*** Data to use

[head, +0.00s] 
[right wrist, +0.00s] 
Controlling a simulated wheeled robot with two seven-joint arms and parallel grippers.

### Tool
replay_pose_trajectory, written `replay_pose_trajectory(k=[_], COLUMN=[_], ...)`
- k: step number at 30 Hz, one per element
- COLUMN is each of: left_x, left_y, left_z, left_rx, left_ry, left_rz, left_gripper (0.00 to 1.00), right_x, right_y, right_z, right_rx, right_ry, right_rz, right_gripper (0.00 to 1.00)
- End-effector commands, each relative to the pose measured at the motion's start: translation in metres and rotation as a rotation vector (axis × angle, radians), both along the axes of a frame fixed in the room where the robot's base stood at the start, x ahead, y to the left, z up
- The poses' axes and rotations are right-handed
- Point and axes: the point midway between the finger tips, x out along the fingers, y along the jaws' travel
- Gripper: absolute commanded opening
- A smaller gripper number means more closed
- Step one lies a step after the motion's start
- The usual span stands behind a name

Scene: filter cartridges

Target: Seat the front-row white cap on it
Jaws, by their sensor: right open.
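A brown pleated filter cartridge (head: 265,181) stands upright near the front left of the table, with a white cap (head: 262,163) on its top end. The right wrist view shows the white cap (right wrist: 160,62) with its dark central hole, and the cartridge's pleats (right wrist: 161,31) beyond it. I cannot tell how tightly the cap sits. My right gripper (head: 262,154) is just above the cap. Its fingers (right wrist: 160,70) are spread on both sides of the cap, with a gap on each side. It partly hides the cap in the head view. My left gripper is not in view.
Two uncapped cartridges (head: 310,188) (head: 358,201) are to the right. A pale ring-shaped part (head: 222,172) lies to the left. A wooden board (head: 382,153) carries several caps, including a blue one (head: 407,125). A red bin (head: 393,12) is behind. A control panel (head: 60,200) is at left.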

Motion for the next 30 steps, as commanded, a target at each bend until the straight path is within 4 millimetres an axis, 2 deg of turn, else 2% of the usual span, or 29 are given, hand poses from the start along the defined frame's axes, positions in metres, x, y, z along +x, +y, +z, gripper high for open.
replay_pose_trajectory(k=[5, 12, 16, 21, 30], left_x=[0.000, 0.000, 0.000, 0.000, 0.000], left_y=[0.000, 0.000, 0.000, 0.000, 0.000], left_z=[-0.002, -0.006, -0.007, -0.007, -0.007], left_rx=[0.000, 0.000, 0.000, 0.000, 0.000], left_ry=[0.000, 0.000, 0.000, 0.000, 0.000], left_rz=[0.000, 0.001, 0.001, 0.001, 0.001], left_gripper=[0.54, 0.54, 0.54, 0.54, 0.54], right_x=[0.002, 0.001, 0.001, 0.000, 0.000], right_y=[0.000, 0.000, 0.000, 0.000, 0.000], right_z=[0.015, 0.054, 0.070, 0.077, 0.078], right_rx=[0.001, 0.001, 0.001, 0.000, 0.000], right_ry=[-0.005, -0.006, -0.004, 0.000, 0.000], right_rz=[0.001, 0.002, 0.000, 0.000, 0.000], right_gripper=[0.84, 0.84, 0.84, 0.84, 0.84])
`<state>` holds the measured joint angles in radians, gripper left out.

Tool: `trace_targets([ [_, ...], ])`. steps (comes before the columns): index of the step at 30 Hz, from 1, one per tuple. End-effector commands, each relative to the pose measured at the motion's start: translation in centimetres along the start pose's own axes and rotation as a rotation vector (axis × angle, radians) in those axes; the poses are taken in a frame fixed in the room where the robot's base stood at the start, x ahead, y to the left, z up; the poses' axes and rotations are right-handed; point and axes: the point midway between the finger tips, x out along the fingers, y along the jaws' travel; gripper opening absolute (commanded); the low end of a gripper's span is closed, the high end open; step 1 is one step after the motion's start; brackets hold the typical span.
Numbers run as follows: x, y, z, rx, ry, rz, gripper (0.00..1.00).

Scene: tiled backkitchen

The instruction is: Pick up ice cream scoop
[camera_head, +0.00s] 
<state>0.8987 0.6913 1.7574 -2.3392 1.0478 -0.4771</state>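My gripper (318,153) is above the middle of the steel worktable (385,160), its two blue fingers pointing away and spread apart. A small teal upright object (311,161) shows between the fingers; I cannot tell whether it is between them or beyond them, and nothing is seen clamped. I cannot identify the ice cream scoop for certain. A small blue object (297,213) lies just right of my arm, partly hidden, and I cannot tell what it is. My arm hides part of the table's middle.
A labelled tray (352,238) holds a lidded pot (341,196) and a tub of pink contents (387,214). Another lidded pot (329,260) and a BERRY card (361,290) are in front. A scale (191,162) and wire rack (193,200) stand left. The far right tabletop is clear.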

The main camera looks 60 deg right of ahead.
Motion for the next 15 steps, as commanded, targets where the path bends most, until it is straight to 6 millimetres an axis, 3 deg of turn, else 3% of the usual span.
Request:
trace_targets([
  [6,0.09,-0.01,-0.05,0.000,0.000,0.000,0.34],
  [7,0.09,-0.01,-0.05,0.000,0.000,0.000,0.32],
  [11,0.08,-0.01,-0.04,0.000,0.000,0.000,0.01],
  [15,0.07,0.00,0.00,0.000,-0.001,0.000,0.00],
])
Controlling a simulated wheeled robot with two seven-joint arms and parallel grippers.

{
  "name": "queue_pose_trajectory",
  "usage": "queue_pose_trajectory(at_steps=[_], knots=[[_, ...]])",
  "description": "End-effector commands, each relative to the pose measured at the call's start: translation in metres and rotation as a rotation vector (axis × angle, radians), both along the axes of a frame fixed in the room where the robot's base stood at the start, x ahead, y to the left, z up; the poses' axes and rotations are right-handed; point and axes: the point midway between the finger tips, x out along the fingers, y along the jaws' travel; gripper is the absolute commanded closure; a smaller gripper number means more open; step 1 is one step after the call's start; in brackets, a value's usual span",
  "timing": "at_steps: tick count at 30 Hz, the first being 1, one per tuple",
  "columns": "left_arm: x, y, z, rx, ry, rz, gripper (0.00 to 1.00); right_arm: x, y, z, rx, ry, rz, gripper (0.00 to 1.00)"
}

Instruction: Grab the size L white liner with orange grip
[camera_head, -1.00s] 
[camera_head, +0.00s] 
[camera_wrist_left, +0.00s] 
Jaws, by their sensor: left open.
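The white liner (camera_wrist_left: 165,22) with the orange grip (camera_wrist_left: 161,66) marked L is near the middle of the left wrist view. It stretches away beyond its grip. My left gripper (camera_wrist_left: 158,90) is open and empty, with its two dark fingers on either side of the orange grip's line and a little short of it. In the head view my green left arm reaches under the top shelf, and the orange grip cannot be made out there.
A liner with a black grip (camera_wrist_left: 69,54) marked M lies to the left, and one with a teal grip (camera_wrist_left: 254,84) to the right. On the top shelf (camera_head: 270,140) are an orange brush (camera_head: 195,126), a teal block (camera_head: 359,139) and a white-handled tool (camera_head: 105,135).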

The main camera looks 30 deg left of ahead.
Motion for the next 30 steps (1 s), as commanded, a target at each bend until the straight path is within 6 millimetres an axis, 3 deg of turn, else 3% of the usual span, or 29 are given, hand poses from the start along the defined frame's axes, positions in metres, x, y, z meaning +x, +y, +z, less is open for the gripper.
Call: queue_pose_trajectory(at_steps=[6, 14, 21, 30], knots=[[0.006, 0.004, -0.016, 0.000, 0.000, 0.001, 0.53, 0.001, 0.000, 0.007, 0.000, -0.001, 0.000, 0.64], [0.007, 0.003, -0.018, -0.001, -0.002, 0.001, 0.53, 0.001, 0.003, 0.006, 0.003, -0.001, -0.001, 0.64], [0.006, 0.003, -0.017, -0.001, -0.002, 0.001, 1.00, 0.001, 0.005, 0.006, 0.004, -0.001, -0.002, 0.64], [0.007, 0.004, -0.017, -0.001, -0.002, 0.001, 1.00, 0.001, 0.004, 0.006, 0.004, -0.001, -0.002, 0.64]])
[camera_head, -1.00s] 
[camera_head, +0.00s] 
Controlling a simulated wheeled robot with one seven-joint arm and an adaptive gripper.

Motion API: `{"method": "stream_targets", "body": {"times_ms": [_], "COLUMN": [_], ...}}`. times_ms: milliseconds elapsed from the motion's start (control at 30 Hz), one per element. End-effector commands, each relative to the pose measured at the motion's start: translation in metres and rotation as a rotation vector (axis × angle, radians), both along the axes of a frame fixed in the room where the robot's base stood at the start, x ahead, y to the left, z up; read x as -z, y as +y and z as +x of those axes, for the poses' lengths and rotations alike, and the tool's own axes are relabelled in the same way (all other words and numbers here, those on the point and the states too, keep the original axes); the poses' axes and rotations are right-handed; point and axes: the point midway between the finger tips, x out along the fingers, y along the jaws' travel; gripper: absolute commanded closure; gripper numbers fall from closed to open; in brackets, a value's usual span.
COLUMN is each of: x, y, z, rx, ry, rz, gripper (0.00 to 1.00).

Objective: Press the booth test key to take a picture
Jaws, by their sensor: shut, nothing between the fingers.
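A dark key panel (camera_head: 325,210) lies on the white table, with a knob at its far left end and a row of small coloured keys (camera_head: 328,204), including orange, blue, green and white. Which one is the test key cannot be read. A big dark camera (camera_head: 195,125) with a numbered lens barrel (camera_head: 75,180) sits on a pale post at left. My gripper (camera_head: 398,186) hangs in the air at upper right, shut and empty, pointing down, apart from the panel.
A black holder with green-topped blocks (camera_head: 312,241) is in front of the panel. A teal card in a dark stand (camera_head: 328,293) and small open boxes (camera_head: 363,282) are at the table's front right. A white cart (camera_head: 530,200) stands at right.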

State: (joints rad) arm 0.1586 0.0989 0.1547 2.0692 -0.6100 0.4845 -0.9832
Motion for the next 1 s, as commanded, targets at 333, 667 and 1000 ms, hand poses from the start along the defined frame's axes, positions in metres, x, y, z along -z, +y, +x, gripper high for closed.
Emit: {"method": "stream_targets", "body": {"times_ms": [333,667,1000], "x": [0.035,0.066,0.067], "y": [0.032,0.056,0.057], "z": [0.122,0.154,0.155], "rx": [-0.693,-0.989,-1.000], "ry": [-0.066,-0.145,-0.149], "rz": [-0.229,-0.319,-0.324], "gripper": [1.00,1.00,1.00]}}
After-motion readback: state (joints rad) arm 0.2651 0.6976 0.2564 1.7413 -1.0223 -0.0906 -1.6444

******

[Exercise description] Gather and copy every line of the data in which the string "more" is found.

[Response to this task]
- A smaller gripper number means more closed
  "description": "End-effector commands, each relative to the pose measured at the call's start: translation in metres and rotation as a rotation vector (axis × angle, radians), both along the axes of a frame fixed in the room where the robot's base stood at the start, x ahead, y to the left, z up; the poses' axes and rotations are right-handed; point and axes: the point midway between the finger tips, x out along the fingers, y along the jaws' travel; gripper is the absolute commanded closure; a smaller gripper number means more open; step 1 is one step after the call's start; in brackets, a value's usual span",

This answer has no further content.